7 Comments

This is a really hard question for me. My values dictate that opposition should be by dint of argument. The solution to bad speech is more, better speech. If we're not willing to speak out against people who are making poor arguments, especially *influential* people making poor arguments, we're missing the boat.

However, I am sympathetic to avoiding doing battle with the truly non-influential. Someone who publishes a story in The Atlantic? Worthy of disagreement for certain. Some random dude in a comments section or Notes? Maybe not.

The best I've been able to do is to do some minor engagement with a person on the issue, and if I get lots of hate and / or over-emotionalism with no real substance, just cut bait. I remember early in Notes' history I had an interaction with someone about free speech and online bullies on Notes.

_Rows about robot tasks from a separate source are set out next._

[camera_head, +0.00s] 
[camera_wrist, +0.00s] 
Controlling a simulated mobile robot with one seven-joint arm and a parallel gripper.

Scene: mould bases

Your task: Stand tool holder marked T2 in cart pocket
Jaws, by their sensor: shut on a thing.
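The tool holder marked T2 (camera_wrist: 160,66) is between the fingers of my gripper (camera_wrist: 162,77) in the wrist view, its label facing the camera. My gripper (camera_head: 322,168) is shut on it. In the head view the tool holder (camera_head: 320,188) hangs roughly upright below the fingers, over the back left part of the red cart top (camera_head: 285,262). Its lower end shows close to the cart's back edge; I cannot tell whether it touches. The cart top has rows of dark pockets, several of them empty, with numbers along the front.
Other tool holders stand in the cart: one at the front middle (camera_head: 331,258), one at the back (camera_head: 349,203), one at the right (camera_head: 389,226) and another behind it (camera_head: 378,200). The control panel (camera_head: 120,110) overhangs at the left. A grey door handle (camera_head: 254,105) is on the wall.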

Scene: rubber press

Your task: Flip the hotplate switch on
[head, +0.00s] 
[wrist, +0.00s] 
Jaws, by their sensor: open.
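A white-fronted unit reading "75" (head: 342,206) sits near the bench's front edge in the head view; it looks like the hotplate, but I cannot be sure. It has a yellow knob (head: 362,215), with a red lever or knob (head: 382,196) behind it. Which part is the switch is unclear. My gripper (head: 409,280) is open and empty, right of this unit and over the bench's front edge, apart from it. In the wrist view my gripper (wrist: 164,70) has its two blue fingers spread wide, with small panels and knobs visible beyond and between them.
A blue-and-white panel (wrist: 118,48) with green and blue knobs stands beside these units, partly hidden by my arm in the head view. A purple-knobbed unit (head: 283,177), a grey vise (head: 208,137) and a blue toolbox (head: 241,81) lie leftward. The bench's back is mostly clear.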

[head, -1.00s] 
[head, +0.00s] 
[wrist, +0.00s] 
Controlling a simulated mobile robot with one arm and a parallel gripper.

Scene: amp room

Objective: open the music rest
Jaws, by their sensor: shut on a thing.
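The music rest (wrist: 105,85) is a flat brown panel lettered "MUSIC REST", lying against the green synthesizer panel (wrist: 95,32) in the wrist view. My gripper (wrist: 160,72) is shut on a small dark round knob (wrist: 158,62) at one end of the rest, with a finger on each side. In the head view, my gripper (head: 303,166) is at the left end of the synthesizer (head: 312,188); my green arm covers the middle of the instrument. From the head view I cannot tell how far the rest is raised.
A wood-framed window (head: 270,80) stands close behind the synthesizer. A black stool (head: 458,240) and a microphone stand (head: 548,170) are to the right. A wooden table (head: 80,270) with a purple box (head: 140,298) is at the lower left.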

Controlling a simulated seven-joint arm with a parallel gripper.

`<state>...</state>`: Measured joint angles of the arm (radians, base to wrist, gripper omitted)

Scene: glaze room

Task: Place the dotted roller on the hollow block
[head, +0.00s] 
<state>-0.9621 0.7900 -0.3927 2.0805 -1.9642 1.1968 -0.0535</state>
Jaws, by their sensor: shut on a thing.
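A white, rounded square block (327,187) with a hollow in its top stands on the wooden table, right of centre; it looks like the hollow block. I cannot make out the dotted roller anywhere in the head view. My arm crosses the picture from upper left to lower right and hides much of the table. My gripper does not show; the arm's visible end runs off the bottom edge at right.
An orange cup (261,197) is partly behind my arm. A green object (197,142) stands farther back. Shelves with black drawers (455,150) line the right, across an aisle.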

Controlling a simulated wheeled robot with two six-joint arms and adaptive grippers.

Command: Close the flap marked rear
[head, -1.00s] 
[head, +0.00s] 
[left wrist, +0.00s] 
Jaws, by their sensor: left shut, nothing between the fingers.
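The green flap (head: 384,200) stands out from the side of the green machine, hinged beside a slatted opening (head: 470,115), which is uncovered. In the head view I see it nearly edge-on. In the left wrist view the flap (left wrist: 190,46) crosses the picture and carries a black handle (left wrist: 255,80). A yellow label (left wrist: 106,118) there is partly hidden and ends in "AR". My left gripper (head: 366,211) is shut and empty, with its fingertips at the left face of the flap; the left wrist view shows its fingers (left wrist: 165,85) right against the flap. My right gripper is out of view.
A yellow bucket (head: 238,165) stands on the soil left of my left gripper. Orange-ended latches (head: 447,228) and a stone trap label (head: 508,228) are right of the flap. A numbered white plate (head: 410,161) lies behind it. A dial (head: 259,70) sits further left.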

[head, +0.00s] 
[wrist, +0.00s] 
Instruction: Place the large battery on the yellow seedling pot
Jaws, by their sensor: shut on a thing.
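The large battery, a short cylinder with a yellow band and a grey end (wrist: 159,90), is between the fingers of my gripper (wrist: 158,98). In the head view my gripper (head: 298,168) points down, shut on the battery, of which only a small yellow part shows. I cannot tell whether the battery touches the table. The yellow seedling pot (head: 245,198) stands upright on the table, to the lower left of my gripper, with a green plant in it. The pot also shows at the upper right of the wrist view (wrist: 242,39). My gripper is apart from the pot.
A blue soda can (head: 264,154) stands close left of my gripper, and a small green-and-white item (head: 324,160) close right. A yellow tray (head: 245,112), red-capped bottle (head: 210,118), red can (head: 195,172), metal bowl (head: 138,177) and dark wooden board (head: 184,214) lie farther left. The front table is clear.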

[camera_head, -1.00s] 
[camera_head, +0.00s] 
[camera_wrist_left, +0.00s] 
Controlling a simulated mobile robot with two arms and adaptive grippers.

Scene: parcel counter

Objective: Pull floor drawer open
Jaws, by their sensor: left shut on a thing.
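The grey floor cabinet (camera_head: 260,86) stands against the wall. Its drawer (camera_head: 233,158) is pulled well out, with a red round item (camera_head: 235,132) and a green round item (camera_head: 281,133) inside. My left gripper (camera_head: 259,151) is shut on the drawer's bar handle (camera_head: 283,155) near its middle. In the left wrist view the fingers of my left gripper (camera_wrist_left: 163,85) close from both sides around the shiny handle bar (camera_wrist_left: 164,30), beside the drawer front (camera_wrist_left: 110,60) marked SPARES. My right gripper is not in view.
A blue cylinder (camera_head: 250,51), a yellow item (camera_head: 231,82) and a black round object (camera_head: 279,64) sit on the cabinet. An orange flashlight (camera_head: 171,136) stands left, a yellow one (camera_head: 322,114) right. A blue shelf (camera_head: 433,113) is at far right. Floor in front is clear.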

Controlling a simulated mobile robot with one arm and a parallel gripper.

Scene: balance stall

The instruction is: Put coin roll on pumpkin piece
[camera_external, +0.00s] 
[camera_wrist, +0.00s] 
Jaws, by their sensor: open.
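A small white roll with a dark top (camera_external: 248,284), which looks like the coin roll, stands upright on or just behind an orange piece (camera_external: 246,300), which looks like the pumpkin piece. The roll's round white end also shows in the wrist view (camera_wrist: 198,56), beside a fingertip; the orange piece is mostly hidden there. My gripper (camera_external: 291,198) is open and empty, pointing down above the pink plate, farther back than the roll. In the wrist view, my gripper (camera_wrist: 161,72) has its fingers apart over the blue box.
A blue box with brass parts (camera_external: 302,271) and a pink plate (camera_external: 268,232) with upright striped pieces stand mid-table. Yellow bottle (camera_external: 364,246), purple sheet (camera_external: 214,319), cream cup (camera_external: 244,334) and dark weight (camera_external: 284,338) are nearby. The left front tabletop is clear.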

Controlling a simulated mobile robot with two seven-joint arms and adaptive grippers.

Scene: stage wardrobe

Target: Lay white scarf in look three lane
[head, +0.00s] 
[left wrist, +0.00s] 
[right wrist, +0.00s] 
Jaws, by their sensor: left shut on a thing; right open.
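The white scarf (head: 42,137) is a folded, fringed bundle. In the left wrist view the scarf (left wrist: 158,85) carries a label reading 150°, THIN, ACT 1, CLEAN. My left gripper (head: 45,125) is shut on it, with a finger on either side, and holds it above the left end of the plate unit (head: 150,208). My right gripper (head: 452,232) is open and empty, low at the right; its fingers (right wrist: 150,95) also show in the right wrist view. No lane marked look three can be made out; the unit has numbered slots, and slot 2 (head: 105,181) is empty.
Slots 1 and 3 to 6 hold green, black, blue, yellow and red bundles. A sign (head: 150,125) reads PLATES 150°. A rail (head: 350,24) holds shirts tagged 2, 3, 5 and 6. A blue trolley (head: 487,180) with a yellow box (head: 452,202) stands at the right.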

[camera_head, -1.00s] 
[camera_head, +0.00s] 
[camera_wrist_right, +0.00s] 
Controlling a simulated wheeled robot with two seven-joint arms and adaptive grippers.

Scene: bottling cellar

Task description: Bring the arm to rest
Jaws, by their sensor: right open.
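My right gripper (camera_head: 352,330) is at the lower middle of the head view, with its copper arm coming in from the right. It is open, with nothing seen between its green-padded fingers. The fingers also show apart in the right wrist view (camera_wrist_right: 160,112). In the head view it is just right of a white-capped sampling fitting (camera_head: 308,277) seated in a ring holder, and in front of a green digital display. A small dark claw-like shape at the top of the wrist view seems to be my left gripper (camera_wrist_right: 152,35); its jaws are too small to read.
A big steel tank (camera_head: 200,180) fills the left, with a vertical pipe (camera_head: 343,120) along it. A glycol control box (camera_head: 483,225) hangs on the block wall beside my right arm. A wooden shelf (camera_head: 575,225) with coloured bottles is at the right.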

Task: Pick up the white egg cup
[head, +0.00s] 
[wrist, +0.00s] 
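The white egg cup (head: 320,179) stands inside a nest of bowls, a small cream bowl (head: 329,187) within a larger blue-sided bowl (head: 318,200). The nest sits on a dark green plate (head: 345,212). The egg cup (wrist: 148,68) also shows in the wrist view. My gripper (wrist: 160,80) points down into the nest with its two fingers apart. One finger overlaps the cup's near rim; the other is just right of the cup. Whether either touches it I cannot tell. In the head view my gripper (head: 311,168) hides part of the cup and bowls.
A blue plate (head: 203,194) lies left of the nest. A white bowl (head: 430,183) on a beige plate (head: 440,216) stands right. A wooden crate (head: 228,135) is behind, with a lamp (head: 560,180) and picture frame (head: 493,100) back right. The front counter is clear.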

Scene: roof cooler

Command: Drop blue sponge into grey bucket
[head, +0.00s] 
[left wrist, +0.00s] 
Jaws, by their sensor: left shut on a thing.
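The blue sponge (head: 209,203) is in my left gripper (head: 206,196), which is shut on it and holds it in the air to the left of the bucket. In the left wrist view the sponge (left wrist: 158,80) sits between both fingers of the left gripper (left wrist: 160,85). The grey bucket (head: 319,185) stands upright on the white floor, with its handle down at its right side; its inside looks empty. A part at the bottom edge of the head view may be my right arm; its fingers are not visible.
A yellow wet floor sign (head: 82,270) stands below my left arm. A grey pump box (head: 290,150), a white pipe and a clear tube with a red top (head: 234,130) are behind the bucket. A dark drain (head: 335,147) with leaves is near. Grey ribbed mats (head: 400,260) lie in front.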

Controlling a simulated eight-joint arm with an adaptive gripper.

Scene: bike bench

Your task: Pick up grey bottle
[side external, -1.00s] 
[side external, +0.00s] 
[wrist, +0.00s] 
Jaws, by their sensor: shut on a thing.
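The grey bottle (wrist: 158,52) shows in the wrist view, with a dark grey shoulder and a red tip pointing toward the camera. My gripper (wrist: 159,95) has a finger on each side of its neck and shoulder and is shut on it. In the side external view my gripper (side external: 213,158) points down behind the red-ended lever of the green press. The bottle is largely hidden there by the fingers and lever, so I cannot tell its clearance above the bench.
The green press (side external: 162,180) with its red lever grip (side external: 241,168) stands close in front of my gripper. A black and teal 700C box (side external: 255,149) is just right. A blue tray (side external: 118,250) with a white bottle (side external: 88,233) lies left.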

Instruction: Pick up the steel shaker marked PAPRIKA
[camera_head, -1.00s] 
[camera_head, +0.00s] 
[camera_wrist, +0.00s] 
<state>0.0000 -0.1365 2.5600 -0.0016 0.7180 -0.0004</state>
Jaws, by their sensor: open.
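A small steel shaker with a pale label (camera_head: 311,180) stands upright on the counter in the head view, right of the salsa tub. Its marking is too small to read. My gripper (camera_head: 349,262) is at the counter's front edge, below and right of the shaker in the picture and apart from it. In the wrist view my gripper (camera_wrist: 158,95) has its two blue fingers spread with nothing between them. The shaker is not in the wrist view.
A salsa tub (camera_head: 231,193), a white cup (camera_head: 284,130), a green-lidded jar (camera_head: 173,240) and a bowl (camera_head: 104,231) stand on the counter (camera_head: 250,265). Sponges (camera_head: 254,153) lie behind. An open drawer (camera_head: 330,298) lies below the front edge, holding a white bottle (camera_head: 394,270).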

I expressed sorrow for their trolling experiences, and wanted to understand what they thought should be done, and which tools they'd already tried to use, and each query I made landed me heaped with abuse from them. After the third attempt to understand their point of view, I just wrote them off. I'd looked into their other posts, and saw that they often bombastically castigated their enemies online, and it seemed that most of the hate they received came from the groups they'd rather rudely engaged. At that point, I figure they have set their asshole filter to *encourage assholes* and that's why they had such a problem with trollish content and "bullying" (which they were engaging in themselves).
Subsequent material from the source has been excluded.